#### Data shown:

********

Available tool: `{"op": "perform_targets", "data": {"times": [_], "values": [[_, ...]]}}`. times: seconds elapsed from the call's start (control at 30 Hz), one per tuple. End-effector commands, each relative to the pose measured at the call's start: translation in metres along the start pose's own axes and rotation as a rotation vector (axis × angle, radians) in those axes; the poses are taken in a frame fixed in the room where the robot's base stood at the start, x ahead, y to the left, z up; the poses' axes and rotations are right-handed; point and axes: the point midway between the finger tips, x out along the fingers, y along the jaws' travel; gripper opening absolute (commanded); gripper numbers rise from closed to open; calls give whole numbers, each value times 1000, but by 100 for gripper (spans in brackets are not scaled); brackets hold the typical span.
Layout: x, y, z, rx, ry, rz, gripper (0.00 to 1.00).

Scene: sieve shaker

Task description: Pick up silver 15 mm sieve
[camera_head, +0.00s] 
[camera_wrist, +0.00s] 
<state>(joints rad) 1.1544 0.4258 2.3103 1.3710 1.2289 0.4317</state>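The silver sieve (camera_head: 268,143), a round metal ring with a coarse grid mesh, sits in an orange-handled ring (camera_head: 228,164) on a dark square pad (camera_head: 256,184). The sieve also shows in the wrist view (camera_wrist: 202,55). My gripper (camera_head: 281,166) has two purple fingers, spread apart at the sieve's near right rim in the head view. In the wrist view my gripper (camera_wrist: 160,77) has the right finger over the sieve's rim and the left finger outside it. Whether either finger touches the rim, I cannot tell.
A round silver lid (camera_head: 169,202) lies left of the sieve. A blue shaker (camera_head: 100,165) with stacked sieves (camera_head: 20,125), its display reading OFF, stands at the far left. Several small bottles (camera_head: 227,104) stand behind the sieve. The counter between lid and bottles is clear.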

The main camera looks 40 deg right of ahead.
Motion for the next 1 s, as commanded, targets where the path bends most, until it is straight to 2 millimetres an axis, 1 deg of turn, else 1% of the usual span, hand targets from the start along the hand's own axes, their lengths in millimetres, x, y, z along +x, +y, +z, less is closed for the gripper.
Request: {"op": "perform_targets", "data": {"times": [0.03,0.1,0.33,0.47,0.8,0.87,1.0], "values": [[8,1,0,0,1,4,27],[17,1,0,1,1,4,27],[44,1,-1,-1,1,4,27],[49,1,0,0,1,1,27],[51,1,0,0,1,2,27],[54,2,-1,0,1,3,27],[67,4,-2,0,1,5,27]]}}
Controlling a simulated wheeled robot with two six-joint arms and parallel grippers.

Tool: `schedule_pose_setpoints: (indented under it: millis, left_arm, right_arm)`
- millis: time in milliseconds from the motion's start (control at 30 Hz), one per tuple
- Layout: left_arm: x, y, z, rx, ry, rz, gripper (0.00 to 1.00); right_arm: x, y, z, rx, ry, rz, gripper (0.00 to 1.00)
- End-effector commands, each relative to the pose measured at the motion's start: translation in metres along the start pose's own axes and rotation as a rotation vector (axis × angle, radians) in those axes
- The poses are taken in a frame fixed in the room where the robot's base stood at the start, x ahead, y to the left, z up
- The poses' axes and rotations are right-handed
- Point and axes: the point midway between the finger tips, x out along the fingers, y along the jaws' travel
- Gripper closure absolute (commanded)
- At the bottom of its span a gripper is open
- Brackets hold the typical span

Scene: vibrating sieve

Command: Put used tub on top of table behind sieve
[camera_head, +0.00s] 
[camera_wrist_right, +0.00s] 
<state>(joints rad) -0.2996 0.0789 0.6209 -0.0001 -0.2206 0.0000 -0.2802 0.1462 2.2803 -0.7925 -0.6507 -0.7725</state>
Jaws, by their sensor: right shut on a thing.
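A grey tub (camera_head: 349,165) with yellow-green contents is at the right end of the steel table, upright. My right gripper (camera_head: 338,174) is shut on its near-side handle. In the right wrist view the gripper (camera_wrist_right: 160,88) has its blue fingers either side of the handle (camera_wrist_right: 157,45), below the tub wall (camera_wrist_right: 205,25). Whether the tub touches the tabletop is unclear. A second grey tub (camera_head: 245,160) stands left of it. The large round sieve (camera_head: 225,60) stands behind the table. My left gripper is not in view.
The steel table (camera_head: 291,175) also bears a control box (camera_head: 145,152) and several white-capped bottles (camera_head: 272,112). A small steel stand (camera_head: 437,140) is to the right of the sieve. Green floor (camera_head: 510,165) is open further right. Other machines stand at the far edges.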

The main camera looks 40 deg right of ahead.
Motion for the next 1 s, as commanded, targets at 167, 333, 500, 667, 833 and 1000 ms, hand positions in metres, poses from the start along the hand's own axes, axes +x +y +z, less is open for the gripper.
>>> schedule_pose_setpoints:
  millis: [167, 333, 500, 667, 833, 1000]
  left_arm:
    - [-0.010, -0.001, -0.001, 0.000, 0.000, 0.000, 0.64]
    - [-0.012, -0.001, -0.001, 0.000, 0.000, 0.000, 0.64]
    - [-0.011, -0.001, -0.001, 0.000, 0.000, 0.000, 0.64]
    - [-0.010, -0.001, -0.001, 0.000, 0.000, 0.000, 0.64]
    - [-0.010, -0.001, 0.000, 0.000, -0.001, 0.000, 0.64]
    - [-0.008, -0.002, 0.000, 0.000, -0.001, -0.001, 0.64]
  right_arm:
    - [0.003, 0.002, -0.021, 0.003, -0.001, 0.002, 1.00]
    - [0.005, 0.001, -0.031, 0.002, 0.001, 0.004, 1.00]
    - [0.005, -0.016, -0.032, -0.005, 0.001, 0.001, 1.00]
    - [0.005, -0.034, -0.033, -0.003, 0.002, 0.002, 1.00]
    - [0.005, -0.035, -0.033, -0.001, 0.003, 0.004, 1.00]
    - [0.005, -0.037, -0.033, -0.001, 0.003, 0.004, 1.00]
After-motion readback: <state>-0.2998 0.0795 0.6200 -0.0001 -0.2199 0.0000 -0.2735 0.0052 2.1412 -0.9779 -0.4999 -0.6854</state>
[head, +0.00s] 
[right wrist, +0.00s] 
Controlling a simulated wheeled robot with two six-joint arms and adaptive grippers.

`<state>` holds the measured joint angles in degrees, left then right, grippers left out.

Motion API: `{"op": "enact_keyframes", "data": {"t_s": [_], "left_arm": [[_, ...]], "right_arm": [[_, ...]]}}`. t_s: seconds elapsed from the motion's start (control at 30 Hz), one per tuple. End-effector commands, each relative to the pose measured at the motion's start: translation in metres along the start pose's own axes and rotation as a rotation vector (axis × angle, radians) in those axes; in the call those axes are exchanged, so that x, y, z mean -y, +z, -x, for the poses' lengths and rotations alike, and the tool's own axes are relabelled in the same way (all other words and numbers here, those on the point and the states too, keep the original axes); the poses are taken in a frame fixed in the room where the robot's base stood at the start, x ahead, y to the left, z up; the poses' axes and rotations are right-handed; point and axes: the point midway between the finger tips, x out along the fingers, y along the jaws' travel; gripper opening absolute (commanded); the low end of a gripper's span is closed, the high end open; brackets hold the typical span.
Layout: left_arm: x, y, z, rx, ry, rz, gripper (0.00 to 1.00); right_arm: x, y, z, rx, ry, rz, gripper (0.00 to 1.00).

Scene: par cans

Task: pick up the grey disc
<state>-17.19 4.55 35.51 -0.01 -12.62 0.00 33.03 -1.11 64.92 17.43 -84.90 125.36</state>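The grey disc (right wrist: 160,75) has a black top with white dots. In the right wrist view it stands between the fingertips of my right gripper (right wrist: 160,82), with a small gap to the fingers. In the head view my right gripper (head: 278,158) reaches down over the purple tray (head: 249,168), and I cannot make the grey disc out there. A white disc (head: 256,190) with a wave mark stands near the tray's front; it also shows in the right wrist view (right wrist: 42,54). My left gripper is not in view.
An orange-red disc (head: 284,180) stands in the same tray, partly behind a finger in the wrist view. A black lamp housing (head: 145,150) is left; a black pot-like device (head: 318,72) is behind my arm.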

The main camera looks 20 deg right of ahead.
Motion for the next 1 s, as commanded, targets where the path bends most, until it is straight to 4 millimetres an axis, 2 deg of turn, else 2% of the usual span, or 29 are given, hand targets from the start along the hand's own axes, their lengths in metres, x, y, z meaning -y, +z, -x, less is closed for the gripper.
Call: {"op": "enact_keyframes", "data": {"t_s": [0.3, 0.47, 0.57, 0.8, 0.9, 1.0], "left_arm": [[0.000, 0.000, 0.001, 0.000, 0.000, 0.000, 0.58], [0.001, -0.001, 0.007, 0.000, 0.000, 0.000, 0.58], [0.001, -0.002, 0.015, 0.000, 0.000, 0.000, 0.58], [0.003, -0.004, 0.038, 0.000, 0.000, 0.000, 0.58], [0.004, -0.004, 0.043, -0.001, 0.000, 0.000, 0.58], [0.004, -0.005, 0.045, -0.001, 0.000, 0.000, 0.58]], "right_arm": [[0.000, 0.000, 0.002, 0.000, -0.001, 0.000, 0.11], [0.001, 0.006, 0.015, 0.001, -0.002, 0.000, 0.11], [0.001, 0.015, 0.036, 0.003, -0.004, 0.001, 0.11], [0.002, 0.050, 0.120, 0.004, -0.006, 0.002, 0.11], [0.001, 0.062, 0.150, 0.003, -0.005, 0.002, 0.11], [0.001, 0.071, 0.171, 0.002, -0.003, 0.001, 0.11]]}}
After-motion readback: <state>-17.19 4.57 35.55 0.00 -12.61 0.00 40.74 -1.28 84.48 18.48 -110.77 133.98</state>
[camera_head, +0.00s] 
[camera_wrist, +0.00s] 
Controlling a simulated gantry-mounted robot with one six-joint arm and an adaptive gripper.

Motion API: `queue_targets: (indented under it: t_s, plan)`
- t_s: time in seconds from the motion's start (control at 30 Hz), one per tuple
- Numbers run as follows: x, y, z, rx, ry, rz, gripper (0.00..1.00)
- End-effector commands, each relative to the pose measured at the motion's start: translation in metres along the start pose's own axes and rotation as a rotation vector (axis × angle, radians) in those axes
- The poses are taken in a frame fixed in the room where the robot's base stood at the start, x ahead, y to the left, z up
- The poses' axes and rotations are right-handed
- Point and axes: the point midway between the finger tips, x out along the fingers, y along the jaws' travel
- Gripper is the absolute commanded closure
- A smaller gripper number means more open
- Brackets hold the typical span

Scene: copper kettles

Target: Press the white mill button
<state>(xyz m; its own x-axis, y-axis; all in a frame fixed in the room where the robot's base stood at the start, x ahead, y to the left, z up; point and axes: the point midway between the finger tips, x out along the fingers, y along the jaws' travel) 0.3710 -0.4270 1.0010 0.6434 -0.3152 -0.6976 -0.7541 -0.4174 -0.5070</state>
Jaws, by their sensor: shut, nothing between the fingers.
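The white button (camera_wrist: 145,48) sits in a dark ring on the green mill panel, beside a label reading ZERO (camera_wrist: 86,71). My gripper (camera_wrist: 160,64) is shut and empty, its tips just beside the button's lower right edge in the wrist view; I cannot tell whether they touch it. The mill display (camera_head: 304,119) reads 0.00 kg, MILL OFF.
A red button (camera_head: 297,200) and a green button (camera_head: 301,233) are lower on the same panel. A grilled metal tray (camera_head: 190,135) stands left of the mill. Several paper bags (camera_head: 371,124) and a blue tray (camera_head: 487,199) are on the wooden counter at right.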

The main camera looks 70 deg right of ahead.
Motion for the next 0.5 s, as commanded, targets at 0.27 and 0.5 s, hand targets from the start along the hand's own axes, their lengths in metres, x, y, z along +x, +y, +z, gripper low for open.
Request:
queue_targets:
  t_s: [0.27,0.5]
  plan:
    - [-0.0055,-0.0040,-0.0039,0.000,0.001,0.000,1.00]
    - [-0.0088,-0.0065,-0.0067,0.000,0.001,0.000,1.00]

********

#### Task details:
Exactly reproduce the lines that run from the line with "<state>(xyz m; its" through the last line of the records, inclusive.

#### Expected answer:
<state>(xyz m; its own x-axis, y-axis; all in a frame fixed in the room where the robot's base stood at the start, x ahead, y to the left, z up; point and axes: the point midway between the finger tips, x out along the fingers, y along the jaws' travel) 0.3710 -0.4270 1.0010 0.6434 -0.3152 -0.6976 -0.7541 -0.4174 -0.5070</state>
Jaws, by their sensor: shut, nothing between the fingers.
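The white button (camera_wrist: 145,48) sits in a dark ring on the green mill panel, beside a label reading ZERO (camera_wrist: 86,71). My gripper (camera_wrist: 160,64) is shut and empty, its tips just beside the button's lower right edge in the wrist view; I cannot tell whether they touch it. The mill display (camera_head: 304,119) reads 0.00 kg, MILL OFF.
A red button (camera_head: 297,200) and a green button (camera_head: 301,233) are lower on the same panel. A grilled metal tray (camera_head: 190,135) stands left of the mill. Several paper bags (camera_head: 371,124) and a blue tray (camera_head: 487,199) are on the wooden counter at right.

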The main camera looks 70 deg right of ahead.
Motion for the next 0.5 s, as commanded, targets at 0.27 and 0.5 s, hand targets from the start along the hand's own axes, their lengths in metres, x, y, z along +x, +y, +z, gripper low for open.
Request:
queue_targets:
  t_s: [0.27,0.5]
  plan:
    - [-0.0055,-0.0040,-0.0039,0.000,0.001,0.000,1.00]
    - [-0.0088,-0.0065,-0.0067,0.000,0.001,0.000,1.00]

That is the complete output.